§ To do: Copy each line in the data that includes the word "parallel".

Records of robot episodes:
━━━━

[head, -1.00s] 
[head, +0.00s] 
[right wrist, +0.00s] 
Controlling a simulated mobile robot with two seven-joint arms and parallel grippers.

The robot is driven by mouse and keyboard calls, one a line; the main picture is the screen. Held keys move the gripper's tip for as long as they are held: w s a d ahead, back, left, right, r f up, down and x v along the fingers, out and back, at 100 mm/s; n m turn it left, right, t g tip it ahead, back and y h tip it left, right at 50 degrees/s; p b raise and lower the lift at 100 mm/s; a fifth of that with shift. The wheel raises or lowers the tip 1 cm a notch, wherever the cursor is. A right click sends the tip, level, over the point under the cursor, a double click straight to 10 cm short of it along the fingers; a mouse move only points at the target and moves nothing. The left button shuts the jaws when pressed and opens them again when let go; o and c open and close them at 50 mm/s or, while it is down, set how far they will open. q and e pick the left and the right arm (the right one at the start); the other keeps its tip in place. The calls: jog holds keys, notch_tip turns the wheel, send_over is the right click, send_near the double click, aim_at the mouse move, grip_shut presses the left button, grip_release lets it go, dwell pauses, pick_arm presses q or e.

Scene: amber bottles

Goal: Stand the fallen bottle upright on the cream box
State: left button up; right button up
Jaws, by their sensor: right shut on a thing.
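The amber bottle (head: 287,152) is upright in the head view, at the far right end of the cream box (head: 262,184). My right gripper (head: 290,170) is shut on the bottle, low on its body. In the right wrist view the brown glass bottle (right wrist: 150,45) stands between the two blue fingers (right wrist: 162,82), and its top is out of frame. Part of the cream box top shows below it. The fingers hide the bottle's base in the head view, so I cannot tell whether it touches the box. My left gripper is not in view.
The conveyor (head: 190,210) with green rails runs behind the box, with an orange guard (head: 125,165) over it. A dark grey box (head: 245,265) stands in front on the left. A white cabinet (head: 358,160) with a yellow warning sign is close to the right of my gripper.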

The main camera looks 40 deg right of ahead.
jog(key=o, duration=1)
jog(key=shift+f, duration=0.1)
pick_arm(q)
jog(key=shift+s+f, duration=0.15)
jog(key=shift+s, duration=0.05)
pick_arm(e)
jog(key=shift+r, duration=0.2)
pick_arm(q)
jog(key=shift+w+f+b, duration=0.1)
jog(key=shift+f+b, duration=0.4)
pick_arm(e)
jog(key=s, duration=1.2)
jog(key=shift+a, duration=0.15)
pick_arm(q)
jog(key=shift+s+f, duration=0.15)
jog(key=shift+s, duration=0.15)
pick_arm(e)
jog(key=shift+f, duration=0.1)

━━━━

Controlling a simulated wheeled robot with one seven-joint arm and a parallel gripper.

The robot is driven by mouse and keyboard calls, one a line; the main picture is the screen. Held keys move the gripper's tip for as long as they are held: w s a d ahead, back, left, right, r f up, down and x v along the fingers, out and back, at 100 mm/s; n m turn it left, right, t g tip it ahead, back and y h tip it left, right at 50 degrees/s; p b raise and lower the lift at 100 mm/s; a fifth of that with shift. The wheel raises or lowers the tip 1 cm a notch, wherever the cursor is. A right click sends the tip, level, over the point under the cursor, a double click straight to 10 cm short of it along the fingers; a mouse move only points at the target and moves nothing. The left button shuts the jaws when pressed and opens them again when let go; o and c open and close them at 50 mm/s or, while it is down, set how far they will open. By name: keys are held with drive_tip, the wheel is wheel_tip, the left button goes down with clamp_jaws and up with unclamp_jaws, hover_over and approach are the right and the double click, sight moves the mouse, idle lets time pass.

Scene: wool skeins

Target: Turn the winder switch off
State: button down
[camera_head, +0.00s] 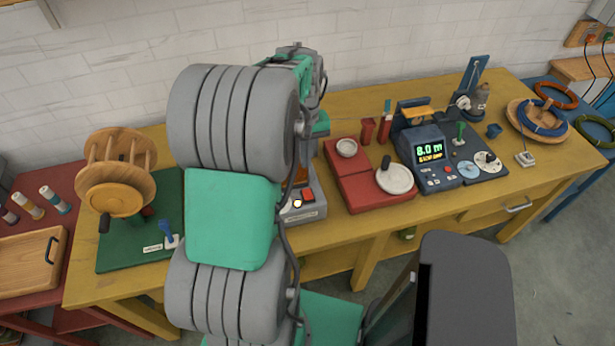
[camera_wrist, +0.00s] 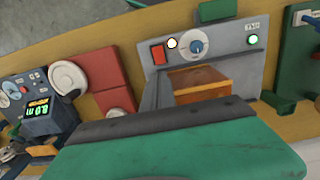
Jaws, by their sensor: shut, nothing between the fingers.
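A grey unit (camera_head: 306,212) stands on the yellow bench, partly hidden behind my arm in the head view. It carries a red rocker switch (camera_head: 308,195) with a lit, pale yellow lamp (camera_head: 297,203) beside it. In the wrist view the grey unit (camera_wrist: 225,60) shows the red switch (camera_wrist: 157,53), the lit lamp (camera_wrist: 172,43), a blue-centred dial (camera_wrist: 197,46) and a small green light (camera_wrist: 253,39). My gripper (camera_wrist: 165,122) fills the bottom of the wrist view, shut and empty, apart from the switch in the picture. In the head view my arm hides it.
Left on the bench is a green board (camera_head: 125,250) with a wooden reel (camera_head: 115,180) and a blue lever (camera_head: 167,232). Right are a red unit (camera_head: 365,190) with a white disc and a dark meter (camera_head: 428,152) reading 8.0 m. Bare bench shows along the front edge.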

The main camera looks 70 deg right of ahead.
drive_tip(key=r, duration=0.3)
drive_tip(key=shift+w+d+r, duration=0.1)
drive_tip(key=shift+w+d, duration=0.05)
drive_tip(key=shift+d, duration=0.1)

━━━━

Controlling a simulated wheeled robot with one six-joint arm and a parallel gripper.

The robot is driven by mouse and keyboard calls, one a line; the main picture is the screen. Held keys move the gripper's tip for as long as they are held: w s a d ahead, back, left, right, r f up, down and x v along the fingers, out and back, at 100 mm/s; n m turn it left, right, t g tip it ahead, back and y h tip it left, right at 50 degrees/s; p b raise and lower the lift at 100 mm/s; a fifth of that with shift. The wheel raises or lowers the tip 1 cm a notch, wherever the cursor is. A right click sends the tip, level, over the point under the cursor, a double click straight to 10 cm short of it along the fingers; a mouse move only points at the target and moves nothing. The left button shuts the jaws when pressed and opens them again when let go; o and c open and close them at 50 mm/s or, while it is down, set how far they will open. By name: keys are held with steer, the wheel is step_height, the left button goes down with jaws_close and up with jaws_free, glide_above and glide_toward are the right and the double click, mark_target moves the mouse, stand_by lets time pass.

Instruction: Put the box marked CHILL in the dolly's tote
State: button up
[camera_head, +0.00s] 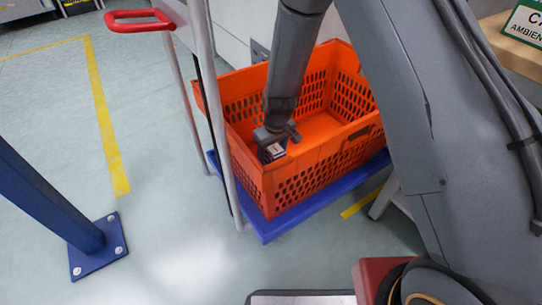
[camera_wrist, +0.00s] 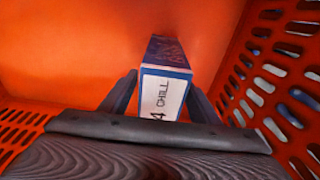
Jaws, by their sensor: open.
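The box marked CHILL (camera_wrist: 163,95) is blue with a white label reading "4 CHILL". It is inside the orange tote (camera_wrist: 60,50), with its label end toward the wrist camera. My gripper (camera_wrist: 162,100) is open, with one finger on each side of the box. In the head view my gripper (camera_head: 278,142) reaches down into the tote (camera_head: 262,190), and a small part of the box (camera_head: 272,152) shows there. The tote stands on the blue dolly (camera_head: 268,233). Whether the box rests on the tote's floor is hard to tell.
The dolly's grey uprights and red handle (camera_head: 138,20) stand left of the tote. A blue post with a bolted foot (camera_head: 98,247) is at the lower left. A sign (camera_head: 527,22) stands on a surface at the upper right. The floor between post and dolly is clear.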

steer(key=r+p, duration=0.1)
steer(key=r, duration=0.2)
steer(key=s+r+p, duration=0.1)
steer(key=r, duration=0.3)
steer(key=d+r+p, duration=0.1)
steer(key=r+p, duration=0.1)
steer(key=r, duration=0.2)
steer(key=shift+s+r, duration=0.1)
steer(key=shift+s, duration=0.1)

━━━━

§ Exercise answer:
Controlling a simulated mobile robot with two seven-joint arms and parallel grippers.
Controlling a simulated wheeled robot with one seven-joint arm and a parallel gripper.
Controlling a simulated wheeled robot with one six-joint arm and a parallel gripper.

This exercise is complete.